● MATERIAL PROVIDED
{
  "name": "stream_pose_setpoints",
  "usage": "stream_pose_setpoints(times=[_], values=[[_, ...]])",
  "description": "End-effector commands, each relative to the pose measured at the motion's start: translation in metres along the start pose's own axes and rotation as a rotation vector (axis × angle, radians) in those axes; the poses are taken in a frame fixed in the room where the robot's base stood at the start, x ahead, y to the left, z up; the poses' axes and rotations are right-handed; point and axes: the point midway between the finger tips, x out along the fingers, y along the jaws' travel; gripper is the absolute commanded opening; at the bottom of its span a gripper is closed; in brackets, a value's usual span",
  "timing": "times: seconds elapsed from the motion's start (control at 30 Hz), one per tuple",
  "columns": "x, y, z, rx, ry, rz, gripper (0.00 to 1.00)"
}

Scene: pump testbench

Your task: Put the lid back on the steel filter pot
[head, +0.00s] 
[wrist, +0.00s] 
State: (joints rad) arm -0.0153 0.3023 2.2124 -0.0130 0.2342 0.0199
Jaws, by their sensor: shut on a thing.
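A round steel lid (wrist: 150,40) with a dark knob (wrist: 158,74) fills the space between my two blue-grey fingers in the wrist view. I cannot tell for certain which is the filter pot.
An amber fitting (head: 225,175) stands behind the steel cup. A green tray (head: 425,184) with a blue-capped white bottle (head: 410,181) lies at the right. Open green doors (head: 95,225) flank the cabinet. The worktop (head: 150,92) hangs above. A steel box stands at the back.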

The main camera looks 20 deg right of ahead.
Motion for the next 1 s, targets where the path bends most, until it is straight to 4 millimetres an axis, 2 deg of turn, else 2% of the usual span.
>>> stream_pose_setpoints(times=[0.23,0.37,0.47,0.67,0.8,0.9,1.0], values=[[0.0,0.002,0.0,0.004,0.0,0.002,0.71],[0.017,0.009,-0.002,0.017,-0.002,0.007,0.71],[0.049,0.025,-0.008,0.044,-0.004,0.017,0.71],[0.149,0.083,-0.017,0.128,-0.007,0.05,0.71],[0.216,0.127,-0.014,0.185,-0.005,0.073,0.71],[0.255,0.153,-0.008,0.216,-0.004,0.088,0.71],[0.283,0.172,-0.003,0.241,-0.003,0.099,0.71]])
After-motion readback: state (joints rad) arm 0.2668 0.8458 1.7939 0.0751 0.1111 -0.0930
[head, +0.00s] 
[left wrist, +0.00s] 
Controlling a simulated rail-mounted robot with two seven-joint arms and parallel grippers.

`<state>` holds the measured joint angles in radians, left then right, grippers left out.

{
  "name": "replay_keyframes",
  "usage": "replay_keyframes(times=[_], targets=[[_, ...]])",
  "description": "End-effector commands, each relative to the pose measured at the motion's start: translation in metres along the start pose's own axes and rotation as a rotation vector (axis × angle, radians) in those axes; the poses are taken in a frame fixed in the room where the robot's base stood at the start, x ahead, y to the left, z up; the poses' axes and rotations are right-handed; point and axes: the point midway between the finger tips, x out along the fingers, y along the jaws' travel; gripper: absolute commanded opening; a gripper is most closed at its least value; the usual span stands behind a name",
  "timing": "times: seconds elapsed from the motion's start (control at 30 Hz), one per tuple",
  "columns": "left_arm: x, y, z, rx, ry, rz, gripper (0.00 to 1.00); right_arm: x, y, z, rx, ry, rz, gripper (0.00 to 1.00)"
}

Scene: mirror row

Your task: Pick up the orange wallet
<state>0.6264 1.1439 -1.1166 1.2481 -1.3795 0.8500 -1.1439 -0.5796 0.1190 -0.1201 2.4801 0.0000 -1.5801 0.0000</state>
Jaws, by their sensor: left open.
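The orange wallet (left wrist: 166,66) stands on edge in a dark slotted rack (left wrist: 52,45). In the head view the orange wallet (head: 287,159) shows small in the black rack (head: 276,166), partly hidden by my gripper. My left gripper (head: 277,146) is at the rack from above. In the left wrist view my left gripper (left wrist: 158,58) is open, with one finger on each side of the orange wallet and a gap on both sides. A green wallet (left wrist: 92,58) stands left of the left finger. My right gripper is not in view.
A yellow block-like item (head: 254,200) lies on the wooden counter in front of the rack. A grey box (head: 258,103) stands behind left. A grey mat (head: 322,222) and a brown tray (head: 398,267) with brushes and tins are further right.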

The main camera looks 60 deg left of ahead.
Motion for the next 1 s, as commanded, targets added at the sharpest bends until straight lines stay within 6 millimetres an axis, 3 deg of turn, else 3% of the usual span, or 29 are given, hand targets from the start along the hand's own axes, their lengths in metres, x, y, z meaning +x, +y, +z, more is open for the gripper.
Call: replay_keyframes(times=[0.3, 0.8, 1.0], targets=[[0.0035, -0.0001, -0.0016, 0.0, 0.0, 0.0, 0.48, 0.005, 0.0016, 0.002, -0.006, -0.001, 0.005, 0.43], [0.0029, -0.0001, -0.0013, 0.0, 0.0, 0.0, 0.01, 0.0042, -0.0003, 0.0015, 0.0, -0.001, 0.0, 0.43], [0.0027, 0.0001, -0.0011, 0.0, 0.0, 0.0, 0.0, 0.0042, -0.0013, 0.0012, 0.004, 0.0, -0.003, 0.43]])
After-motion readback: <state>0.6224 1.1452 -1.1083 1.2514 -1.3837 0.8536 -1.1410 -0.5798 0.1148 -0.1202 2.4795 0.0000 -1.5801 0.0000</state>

● CHALLENGE
Each line of the material must be restated exactly.

● TASK OUTPUT
{
  "name": "stream_pose_setpoints",
  "usage": "stream_pose_setpoints(times=[_], values=[[_, ...]])",
  "description": "End-effector commands, each relative to the pose measured at the motion's start: translation in metres along the start pose's own axes and rotation as a rotation vector (axis × angle, radians) in those axes; the poses are taken in a frame fixed in the room where the robot's base stood at the start, x ahead, y to the left, z up; the poses' axes and rotations are right-handed; point and axes: the point midway between the finger tips, x out along the fingers, y along the jaws' travel; gripper is the absolute commanded opening; at the bottom of its span a gripper is closed; in brackets, a value's usual span",
  "timing": "times: seconds elapsed from the motion's start (control at 30 Hz), one per tuple",
  "columns": "x, y, z, rx, ry, rz, gripper (0.00 to 1.00)"
}

Scene: pump testbench

Your task: Put the lid back on the steel filter pot
[head, +0.00s] 
[wrist, +0.00s] 
State: (joints rad) arm -0.0153 0.3023 2.2124 -0.0130 0.2342 0.0199
Jaws, by their sensor: shut on a thing.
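A round steel lid (wrist: 150,40) with a dark knob (wrist: 158,74) fills the space between my two blue-grey fingers in the wrist view. I cannot tell for certain which is the filter pot.
An amber fitting (head: 225,175) stands behind the steel cup. A green tray (head: 425,184) with a blue-capped white bottle (head: 410,181) lies at the right. Open green doors (head: 95,225) flank the cabinet. The worktop (head: 150,92) hangs above. A steel box stands at the back.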

The main camera looks 20 deg right of ahead.
Motion for the next 1 s, targets where the path bends most, until it is straight to 4 millimetres an axis, 2 deg of turn, else 2% of the usual span.
>>> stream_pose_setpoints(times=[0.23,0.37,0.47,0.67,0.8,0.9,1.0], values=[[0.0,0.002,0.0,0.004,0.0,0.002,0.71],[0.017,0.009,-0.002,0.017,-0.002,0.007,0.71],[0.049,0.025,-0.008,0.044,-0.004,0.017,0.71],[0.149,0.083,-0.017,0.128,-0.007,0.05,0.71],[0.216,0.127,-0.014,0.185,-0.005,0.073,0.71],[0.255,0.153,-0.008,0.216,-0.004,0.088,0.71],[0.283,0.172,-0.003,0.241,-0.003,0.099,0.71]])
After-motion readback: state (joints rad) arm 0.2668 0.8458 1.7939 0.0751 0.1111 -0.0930
[head, +0.00s] 
[left wrist, +0.00s] 
Controlling a simulated rail-mounted robot with two seven-joint arms and parallel grippers.

`<state>` holds the measured joint angles in radians, left then right, grippers left out.

{
  "name": "replay_keyframes",
  "usage": "replay_keyframes(times=[_], targets=[[_, ...]])",
  "description": "End-effector commands, each relative to the pose measured at the motion's start: translation in metres along the start pose's own axes and rotation as a rotation vector (axis × angle, radians) in those axes; the poses are taken in a frame fixed in the room where the robot's base stood at the start, x ahead, y to the left, z up; the poses' axes and rotations are right-handed; point and axes: the point midway between the finger tips, x out along the fingers, y along the jaws' travel; gripper: absolute commanded opening; a gripper is most closed at its least value; the usual span stands behind a name",
  "timing": "times: seconds elapsed from the motion's start (control at 30 Hz), one per tuple",
  "columns": "left_arm: x, y, z, rx, ry, rz, gripper (0.00 to 1.00); right_arm: x, y, z, rx, ry, rz, gripper (0.00 to 1.00)"
}

Scene: mirror row

Your task: Pick up the orange wallet
<state>0.6264 1.1439 -1.1166 1.2481 -1.3795 0.8500 -1.1439 -0.5796 0.1190 -0.1201 2.4801 0.0000 -1.5801 0.0000</state>
Jaws, by their sensor: left open.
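The orange wallet (left wrist: 166,66) stands on edge in a dark slotted rack (left wrist: 52,45). In the head view the orange wallet (head: 287,159) shows small in the black rack (head: 276,166), partly hidden by my gripper. My left gripper (head: 277,146) is at the rack from above. In the left wrist view my left gripper (left wrist: 158,58) is open, with one finger on each side of the orange wallet and a gap on both sides. A green wallet (left wrist: 92,58) stands left of the left finger. My right gripper is not in view.
A yellow block-like item (head: 254,200) lies on the wooden counter in front of the rack. A grey box (head: 258,103) stands behind left. A grey mat (head: 322,222) and a brown tray (head: 398,267) with brushes and tins are further right.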

The main camera looks 60 deg left of ahead.
Motion for the next 1 s, as commanded, targets added at the sharpest bends until straight lines stay within 6 millimetres an axis, 3 deg of turn, else 3% of the usual span, or 29 are given, hand targets from the start along the hand's own axes, their lengths in metres, x, y, z meaning +x, +y, +z, more is open for the gripper.
Call: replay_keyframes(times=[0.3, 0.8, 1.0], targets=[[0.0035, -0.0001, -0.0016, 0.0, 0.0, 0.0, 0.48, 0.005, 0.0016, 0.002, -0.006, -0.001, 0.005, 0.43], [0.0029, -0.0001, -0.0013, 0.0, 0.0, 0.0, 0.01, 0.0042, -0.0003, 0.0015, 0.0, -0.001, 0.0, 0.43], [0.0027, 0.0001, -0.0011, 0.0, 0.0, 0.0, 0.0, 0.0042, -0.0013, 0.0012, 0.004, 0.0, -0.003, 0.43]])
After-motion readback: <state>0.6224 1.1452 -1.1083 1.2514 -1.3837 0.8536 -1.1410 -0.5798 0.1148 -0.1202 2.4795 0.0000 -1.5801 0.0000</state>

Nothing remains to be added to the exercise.